People may think that design is about screens, objects, or logos, but it's actually about people—their changing needs and behavior, preferences, and aversions. This is why we teach User Experience practices at our UX Boot Camp, a four-day intensive approach to design training during which participants conduct interviews, make sense of people’s behavior, and pitch design concepts. Participants learn how to use our approach to overcome real-world obstacles, and to make this intensive learning worth the sweat, they apply their new skills to solving a meaningful problem for a non-profit, which benefits from design talent they typically wouldn't have the resources to hire. At the end, a design solution is selected, and the nonprofit receives coaching on how to move forward with the design concept on its own.
At the most recent UX Boot Camp, participants gathered at a working farm in Petaluma, California, to develop design solutions for The Edible Schoolyard Project based in Berkeley. Executives, founders of startups, designers, and developers all came up with design concepts that would encourage the ESY Project’s teachers to network, share curriculum and resources, and exchange ideas. The resulting concepts solved major problems—like the proposed design for an online alumni network that will keep graduates of ESY Project engaged as future volunteers for the program—but from the Boot Camp participants' standpoint the more important achievement was discovering how to get to such a solution so that they can independently apply those skills to the variety of design—and life challenges. The teaching techniques to get them there are deceptively simple, but are essential to any learning experience.
Motivation and attention require context and meaning. If we don't understand the value of a concept or how to apply it, it quickly leaves our mind and becomes useless. At the UX Boot Camp for The Edible Schoolyard Project, when we introduced participants to a particular concept, we made sure to answer these very simple questions: "What is it?" and "Why should you care?" In the case of introducing "Personas," which are thoroughly researched profiles of the underlying goals and behaviors of the people who will be using your design, we nailed the point home: If you don't keep the person you are designing for central to the process, you might find you are designing for yourself!
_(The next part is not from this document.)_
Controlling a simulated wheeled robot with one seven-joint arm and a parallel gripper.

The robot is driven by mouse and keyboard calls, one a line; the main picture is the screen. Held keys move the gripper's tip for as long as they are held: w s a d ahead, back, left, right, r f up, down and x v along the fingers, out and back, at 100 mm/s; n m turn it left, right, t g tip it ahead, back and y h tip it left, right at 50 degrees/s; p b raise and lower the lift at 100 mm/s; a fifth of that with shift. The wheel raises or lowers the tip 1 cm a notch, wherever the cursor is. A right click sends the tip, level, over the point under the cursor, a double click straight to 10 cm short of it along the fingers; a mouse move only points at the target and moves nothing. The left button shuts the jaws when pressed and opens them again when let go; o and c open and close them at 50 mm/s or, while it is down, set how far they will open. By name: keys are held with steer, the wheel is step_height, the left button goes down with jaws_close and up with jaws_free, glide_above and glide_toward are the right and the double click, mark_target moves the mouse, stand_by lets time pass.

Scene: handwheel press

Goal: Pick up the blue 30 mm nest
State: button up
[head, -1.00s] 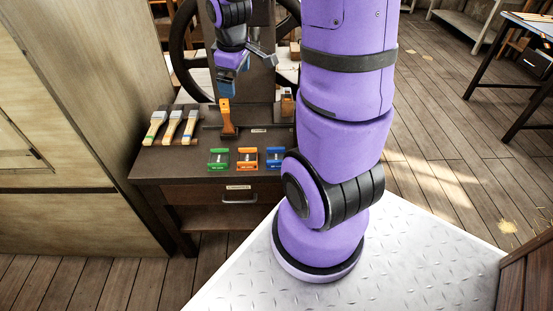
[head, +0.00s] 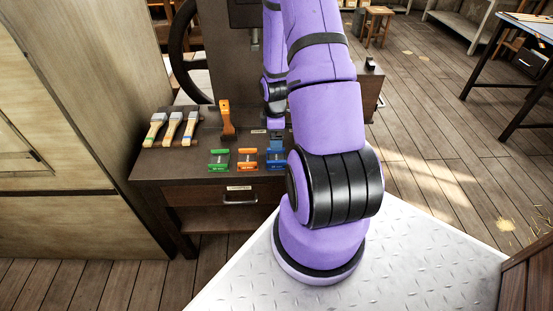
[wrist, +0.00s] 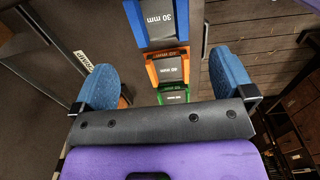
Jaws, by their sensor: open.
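The blue 30 mm nest (head: 275,164) lies at the right end of a row of three nests near the bench's front edge. In the wrist view the blue nest (wrist: 132,20) is at the top centre, with a dark insert marked "30 mm", and is cut off by the frame edge. My gripper (wrist: 162,68) is open with its two blue fingers wide apart and nothing held between them. In the head view my gripper (head: 276,143) hangs right at the blue nest and partly hides it; contact cannot be told.
The orange nest (head: 247,166) and green nest (head: 219,167) lie to the left of the blue one. Several brushes (head: 173,128) lie at the bench's left, and an orange-handled tool (head: 226,119) stands behind. The press column (head: 231,60) rises at the back.

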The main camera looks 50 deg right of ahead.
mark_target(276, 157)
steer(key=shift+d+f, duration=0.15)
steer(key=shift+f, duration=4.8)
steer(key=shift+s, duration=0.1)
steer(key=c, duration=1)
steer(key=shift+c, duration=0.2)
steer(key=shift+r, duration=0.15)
Finding an innovative solution often involves getting lost. It's like setting out to find treasure with just a map and a compass—you may encounter mountains, seas and wild animals along the way, and how you choose to navigate those challenges releases your particular gifts and skills. Likewise, the Boot Camp provides its participants with a goal and tools to self-direct their thinking.
The worksheets and method cards we provide give a hint of structure, but are intentionally loose, which frustrates many of the participants. Like many students, they want something to fill out that gives them the answer. They want someone to hand them "requirements," but that's not how the real world works—so like an algebraic equation that is memorized rather than understood, they would not know how to solve the next problem when the slightest variable changes.
At some point (and usually more than once) participants get stuck. Frankly, I love these moments, because it means that they are ready to learn more. In design we call this, "delivering information at the moment of need." The same goes for the classroom experience. Progressively disclosing information when a student is ready for it results in more retention of that information.
So, how do we discern what students need and when, especially if everyone is at a different skill-level? We know they haven't internalized the learning if they want more guidance after completing an activity, so we respond by providing information that challenges them to think about the situation from a different perspective, and we do this until they can internalize and make the thinking their own.
We also have coaches who walk around and listen to the teams. Rather than telling them everything, we drop a new clue/prop/question/ into the situation. It works like a video game, where you discover information, uncover clues, and move level by level to the next lesson.
It's not surprising that participants often arrive at the most useful insights by consulting with each other. I ask them to find a thought-partner and discuss what they are learning. Harvard professor Eric Mazur went from discouraged to amazed after he began successfully using this model of “peer-coaching” at Harvard to teach his students physics. In Craig Lambert's March, 2012 Harvard Magazine profile of Mazur, "Twilight of the Lecture," Lambert notes that "interactive learning triples students’ gains in knowledge as measured by the kinds of conceptual tests that had once deflated Mazur's spirits, and by many other assessments as well. It has other salutary effects, like erasing the gender gap between male and female undergraduates."
At the end of Boot Camp, when participants do their pitches, the individual who was once panicked for me to “tell them what to do” stands confidently and articulates not only the problem and their solution, but how they solved the problem and why their solution works. In the process of articulating how they got there, they complete the circle and make their content their own—if you can explain something to someone else, you understand it. When participants intuitively teach others, we know the learning is cemented.
Design—and learning—is a messy process. You have to makes lots of choices along the way, and there is never just one answer. The door to my creative, dancing, curious second grade self is still open, and I access her fearless resolve to "figure out a way" in everything I tackle. That is the gift I want to give to my students in the UX Boot Camp—learning how to think through a problem rather than blindly applying a method by rote. Thinking independently is surely the best gift any education can provide—it gives us the tools we need to navigate uncharted territory, and travel anywhere.